Meat Beat Manifesto
Pioneering Techno Troublemakers By T. Cole RachelThe genre-hopping cut-and-paste forebears nudged open the door for a wide variety of like-minded electronic acts.
Meat Beat Manifesto are somehow both highly influential and criminally underrated. Led by production wiz Jack Dangers, the band brought a kind of hybridized dance music to the public's attention, only to see a bevy of other acts take the formula and use it to become much more famous. The band got its start in 1987 with the release of singles like "I Got the Fear" and "Strap Down," which employed a cut-and-paste sampling approach.
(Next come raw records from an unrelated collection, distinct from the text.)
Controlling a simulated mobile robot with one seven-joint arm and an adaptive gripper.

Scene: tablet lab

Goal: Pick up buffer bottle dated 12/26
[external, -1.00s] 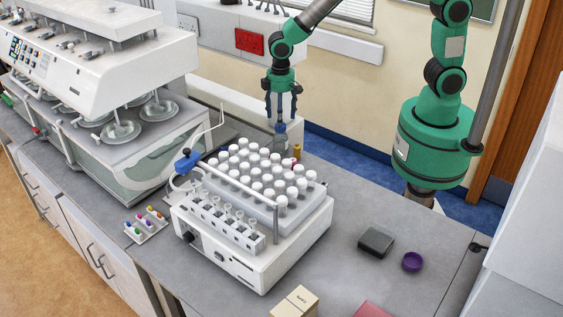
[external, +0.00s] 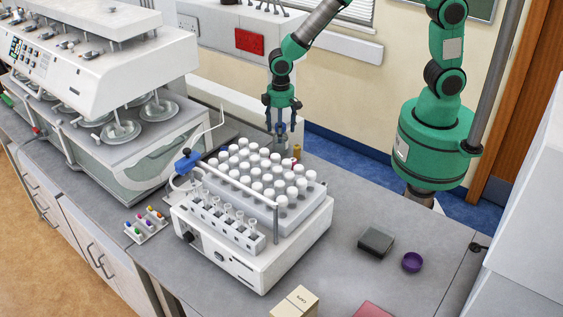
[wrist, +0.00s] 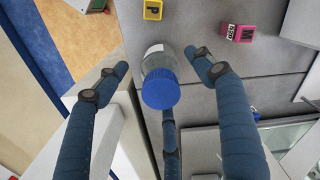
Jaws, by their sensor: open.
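A clear bottle with a blue cap (wrist: 160,88) stands upright near the back edge of the bench, behind the vial rack. Its blue cap also shows in the external view (external: 281,127). A pale label is partly visible on its side in the wrist view, but no date can be read. My gripper (external: 282,108) is open and points down over the bottle. In the wrist view its dark blue fingers (wrist: 165,85) spread around the bottle, one on each side and one below it in the picture. I cannot tell whether any finger touches it.
A white device with a rack of white-capped vials (external: 260,175) stands just in front of the bottle. The right bench is mostly clear.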

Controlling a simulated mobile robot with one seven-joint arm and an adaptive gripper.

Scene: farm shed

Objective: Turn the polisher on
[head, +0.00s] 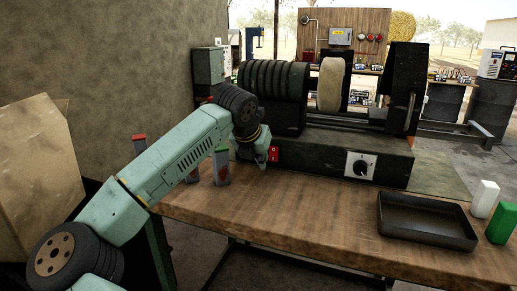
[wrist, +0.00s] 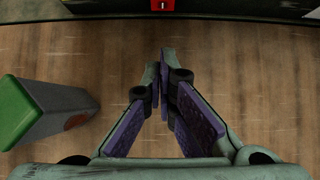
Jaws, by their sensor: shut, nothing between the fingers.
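The polisher (head: 310,151) stands along the back of the workbench, with a ribbed dark motor housing and a pale buffing wheel (head: 331,84). On the front of its dark base are a red switch (head: 274,154) at the left and a round dial (head: 361,166) on a white plate to the right. My gripper (head: 262,162) is just left of the red switch in the head view, pointing down. In the wrist view its fingers (wrist: 164,75) are shut and empty over bare wood. The red switch (wrist: 162,5) shows ahead of them at the top edge, apart from the fingertips.
A grey block with a green top (wrist: 45,112) stands close left of my gripper; it also shows in the head view (head: 222,170). A black tray (head: 425,238), a white block (head: 485,198) and a green block (head: 501,223) are at the right. The bench's middle is clear.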

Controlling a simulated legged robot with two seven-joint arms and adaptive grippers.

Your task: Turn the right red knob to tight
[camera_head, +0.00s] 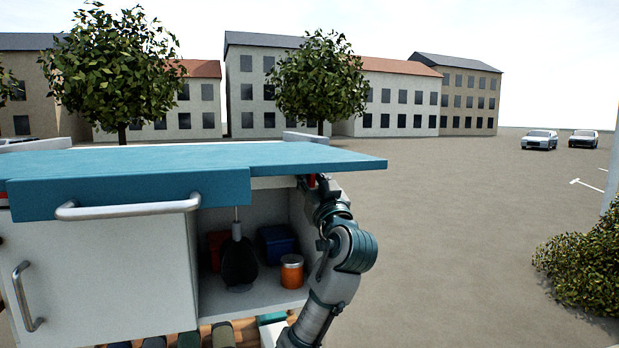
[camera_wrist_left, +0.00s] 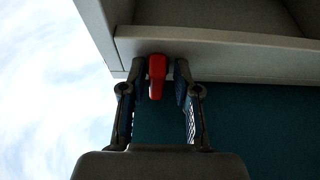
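The right red knob (camera_wrist_left: 157,77) shows in the left wrist view as an upright red handle below a pale ledge. My left gripper (camera_wrist_left: 156,90) has its two fingers on either side of it, parted, with a narrow gap visible on each side. In the head view, a bit of red (camera_head: 312,181) shows under the right part of the teal top (camera_head: 300,157), at the end of my arm. The wrist there mostly hides the knob and the fingers. The knob's turn position cannot be read. My right gripper is in neither view.
Under the teal top is an open white compartment (camera_head: 210,290) with an orange jar (camera_head: 291,272), a blue box (camera_head: 277,243), a red item (camera_head: 216,250) and a dark hanging utensil (camera_head: 238,262). A metal rail (camera_head: 128,208) runs along the front. Open ground lies to the right.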

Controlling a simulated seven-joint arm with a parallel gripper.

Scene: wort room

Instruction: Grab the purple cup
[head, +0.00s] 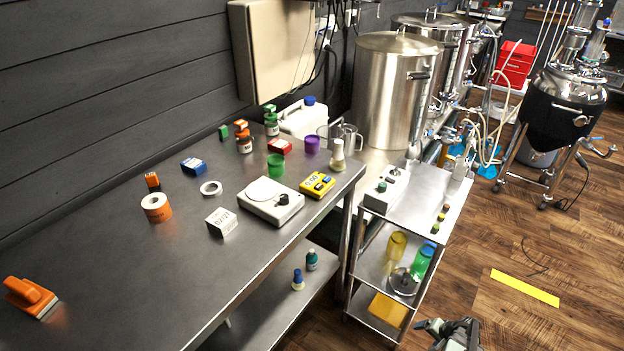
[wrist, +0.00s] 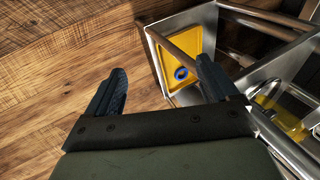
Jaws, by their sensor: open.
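The purple cup (head: 312,145) stands on the steel table (head: 110,240), towards its far right end. A green cup (head: 276,166) stands in front of it to the left, and a cream bottle (head: 338,155) stands to its right. My gripper (head: 450,335) is at the bottom edge of the head view, low beside the cart and far from the purple cup. In the wrist view my gripper (wrist: 160,88) is open with nothing between its fingers. The purple cup does not show in the wrist view.
A steel cart (head: 420,190) stands between my gripper and the table end. A scale (head: 270,202), a yellow device (head: 317,185) and a red box (head: 280,147) surround the cups. Clear jugs (head: 350,140) and a large kettle (head: 390,90) stand behind. Open wood floor (head: 500,325) lies right.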

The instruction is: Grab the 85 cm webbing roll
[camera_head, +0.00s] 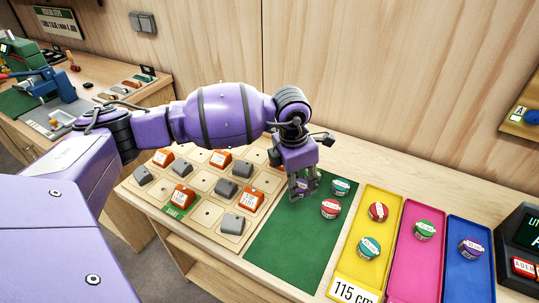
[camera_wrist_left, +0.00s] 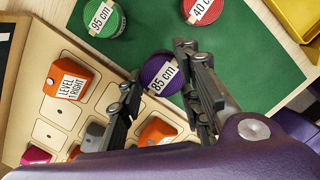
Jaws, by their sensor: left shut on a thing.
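The purple webbing roll labelled 85 cm shows between my left fingers in the left wrist view (camera_wrist_left: 160,74). My left gripper (camera_wrist_left: 160,95) is shut on it. In the head view my left gripper (camera_head: 303,190) points down over the far left part of the green mat (camera_head: 290,247), and its fingers mostly hide the roll. I cannot tell whether the roll still touches the mat. My right gripper is not in view.
A teal roll (camera_head: 341,187) and a red roll (camera_head: 330,208) stand close by on the mat. Left is a board (camera_head: 205,213) with grey and orange blocks. Right are yellow (camera_head: 374,265), pink (camera_head: 418,275) and blue (camera_head: 470,285) trays holding rolls. The front of the mat is clear.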

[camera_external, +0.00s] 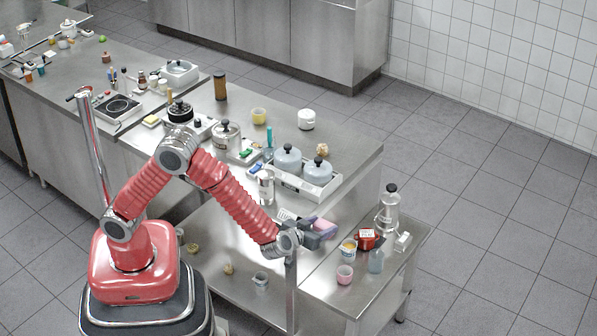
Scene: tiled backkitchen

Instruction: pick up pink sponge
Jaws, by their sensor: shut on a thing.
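The pink sponge (324,227) is between the jaws of my gripper (322,232), near the right end of the steel counter. My gripper is shut on it, and the grey fingers hide part of it. The sponge is above the gap between the counter and the lower side table. I cannot tell whether it touches anything below.
Pots (288,160) and other items crowd the counter (345,128) behind. The tiled floor at right is clear.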

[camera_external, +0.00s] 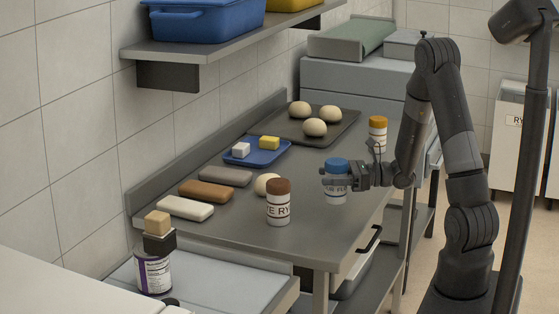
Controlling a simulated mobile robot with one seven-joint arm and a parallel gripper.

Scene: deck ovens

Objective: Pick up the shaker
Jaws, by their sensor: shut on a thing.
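A white shaker with a blue lid (337,166) stands upright near the right edge of the grey steel table. My gripper (334,182) reaches in from the right and is shut on this shaker around its body, below the lid. I cannot tell whether its base touches the table. A second shaker with a brown lid (278,205) stands to its left, nearer the camera, with lettering on its label. A third shaker with a yellow-orange lid (378,128) stands farther back, close behind my arm, which partly hides it.
A dark tray (265,130) with dough balls and a blue tray (234,158) with two small blocks lie farther back. Several loaf-shaped pieces (207,191) line the wall side. A dough ball (266,184) sits behind the brown-lidded shaker. A shelf (215,47) overhangs the back left.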

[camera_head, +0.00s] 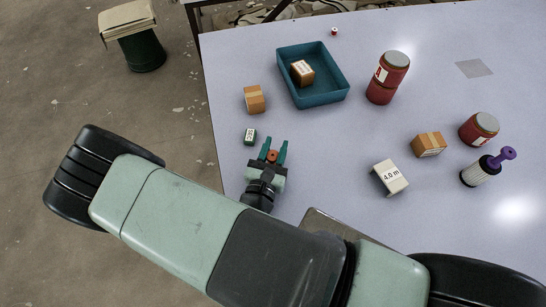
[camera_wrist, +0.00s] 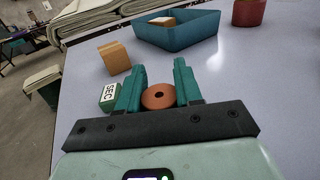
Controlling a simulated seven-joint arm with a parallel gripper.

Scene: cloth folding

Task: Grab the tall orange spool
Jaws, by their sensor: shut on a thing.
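An orange spool (camera_wrist: 158,97) with a dark centre hole sits between the two green fingers of my gripper (camera_wrist: 160,90) in the wrist view. My gripper is shut on it, with a finger against each side. In the head view the spool (camera_head: 271,156) shows as a small orange-brown piece between the fingertips of my gripper (camera_head: 274,152), low over the table near its left edge. Only its round end face shows clearly, so its height is hard to tell.
A small green box (camera_head: 250,136) stands just left of my gripper. A cardboard box (camera_head: 254,99) and a teal tray (camera_head: 325,97) holding another box lie beyond.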

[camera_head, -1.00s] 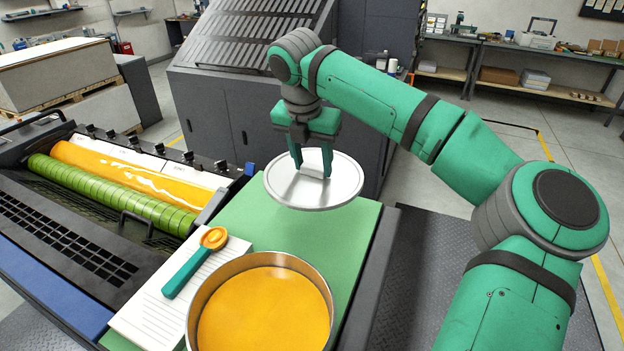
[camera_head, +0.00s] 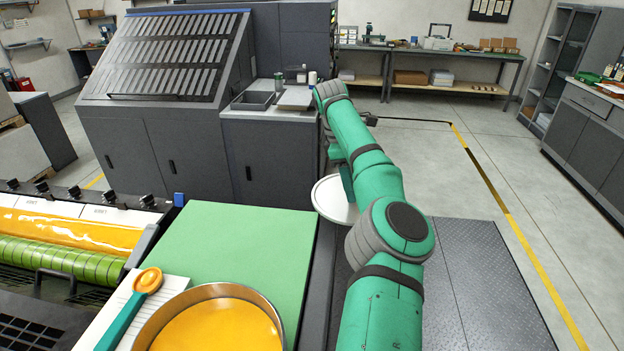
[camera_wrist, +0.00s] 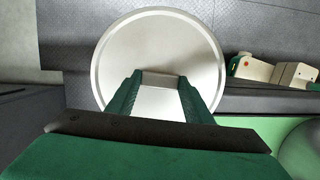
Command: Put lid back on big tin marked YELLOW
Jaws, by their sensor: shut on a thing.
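The lid (camera_head: 328,197) is a round pale metal disc, seen in the head view just right of the green worktop. My gripper is mostly hidden behind my arm there. In the wrist view my gripper (camera_wrist: 160,82) is shut on the lid's handle, and the lid (camera_wrist: 150,40) fills the space beyond the fingers. The big tin (camera_head: 205,291) stands open on the green worktop at the bottom of the head view, full of orange-yellow ink. Its lower part is out of frame and no marking is legible. The lid is apart from the tin, up and to its right.
A teal spatula (camera_head: 122,318) with inky tip lies on a paper pad (camera_head: 172,286) left of the tin. The green worktop (camera_head: 240,240) behind the tin is clear. The press with inked rollers (camera_head: 60,250) is at left. A dark cabinet (camera_head: 270,150) stands behind.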

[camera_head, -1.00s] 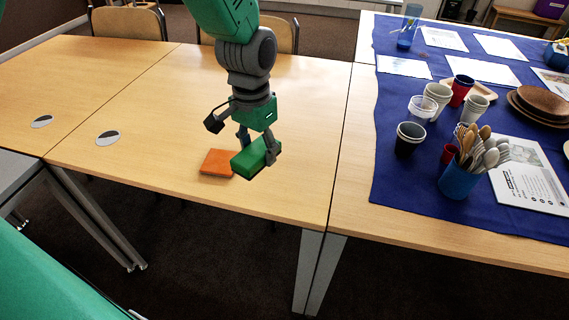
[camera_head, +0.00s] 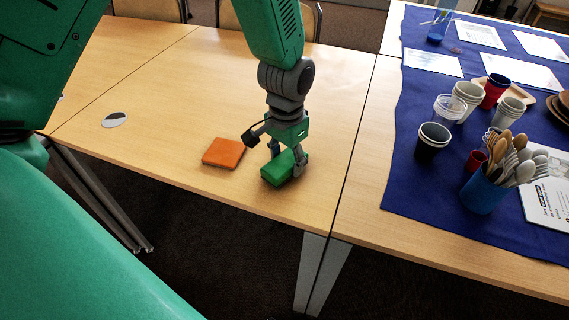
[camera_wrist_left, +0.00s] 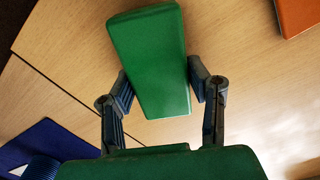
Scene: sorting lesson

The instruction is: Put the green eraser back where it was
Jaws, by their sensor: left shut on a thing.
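The green eraser (camera_head: 281,168) is a green block on or just above the wooden table (camera_head: 190,90), near its front edge. It also shows large in the left wrist view (camera_wrist_left: 150,60), between the two fingers. My left gripper (camera_head: 288,160) is shut on it from above. In the left wrist view the fingers (camera_wrist_left: 160,95) lie along both sides of the block. Whether the block's underside touches the table is hard to tell. My right gripper is not in view.
An orange block (camera_head: 223,153) lies flat on the table just left of the eraser. To the right, a blue cloth (camera_head: 405,170) carries a dark cup (camera_head: 432,141), other cups, and a blue holder (camera_head: 482,194) with spoons and forks. The table left of the orange block is clear.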

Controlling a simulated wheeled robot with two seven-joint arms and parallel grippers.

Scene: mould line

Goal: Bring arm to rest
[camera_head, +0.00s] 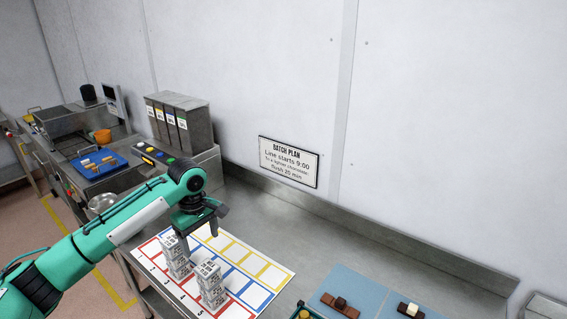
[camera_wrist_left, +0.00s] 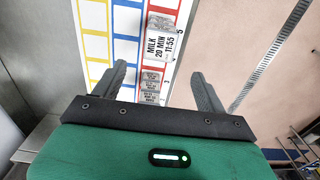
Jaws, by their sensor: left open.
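My left arm comes in from the left in the head view, and its gripper (camera_head: 201,218) hangs above the far left part of a mat with colored squares (camera_head: 262,297). In the left wrist view the two fingers of this gripper (camera_wrist_left: 160,92) stand wide apart with nothing clamped between them. Two stacks of printed white blocks stand on the mat, a left stack (camera_head: 176,256) and a right stack (camera_head: 211,285). In the left wrist view a top block (camera_wrist_left: 160,40) reads "MILK 20 MIN" and lies beyond the fingertips. My right gripper does not show.
A blue mat (camera_head: 376,287) with brown pieces lies at the lower right. A sign reading "BATCH PLAN" (camera_head: 289,161) is on the wall. Grey bins (camera_head: 179,122), a blue tray (camera_head: 99,164) and a metal bowl (camera_head: 101,204) stand at the left. The steel counter is clear behind the mats.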

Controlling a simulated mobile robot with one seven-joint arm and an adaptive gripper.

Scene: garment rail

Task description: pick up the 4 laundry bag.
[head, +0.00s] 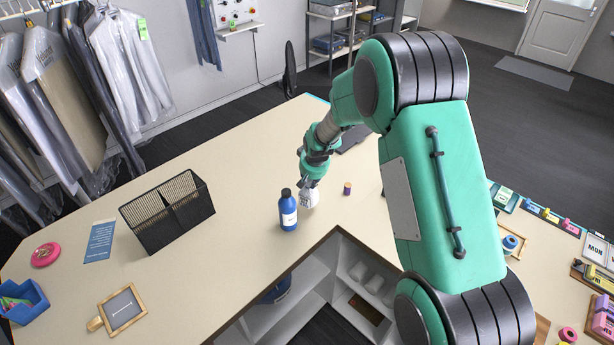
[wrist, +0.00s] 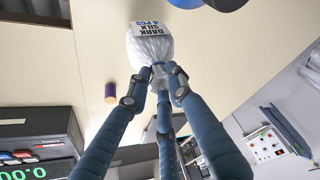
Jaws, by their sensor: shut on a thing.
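The laundry bag (head: 309,198) is a small white bag on the beige counter, right beside a blue bottle. In the wrist view the white bag (wrist: 152,48) has a gathered neck and a tag reading "DARK SILK 4 PCS". My gripper (head: 306,182) comes down on the bag from above. In the wrist view the fingers of my gripper (wrist: 160,78) are closed around the bag's gathered neck. I cannot tell whether the bag still touches the counter.
The blue bottle (head: 288,212) stands close at the bag's left. A small purple-and-orange spool (head: 347,188) stands to its right. A black mesh basket (head: 168,212) is farther left. The counter (head: 245,185) between basket and bottle is clear. The counter's inner edge lies in front, with open shelves below.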

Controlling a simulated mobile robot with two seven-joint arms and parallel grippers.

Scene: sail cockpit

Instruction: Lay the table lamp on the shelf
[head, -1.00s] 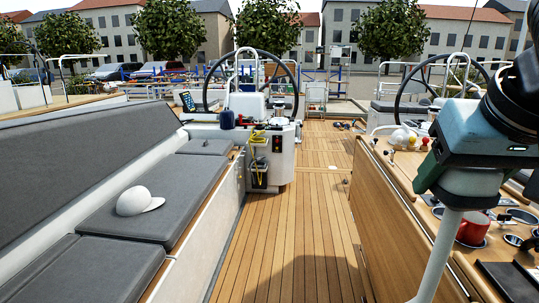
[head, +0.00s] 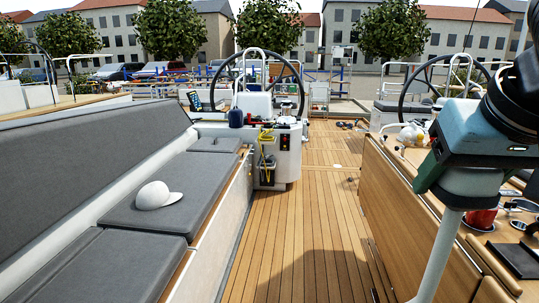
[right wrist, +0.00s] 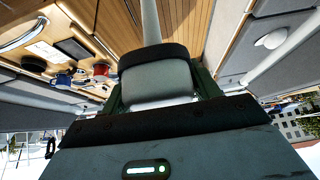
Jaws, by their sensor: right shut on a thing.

While many of the band's contemporaries employed a more single-minded approach to making dance music, MBM combined elements of dub, hip hop, and jungle into its musical stew. Because several of their early releases were on Chicago's Wax Trax! label (home to Ministry, Front 242, and My Life with the Thrill Kill Kult), it was difficult for Dangers and company to shake the "industrial" label, which was actually a total misnomer. Meat Beat Manifesto would release many great singles over the years ("Psyche Out," "Radio Babylon," "Helter Skelter"), but lineup changes and label-hopping has kept the band from reaching a larger level of success, even as the sound they pioneered made bands like Nine Inch Nails household names.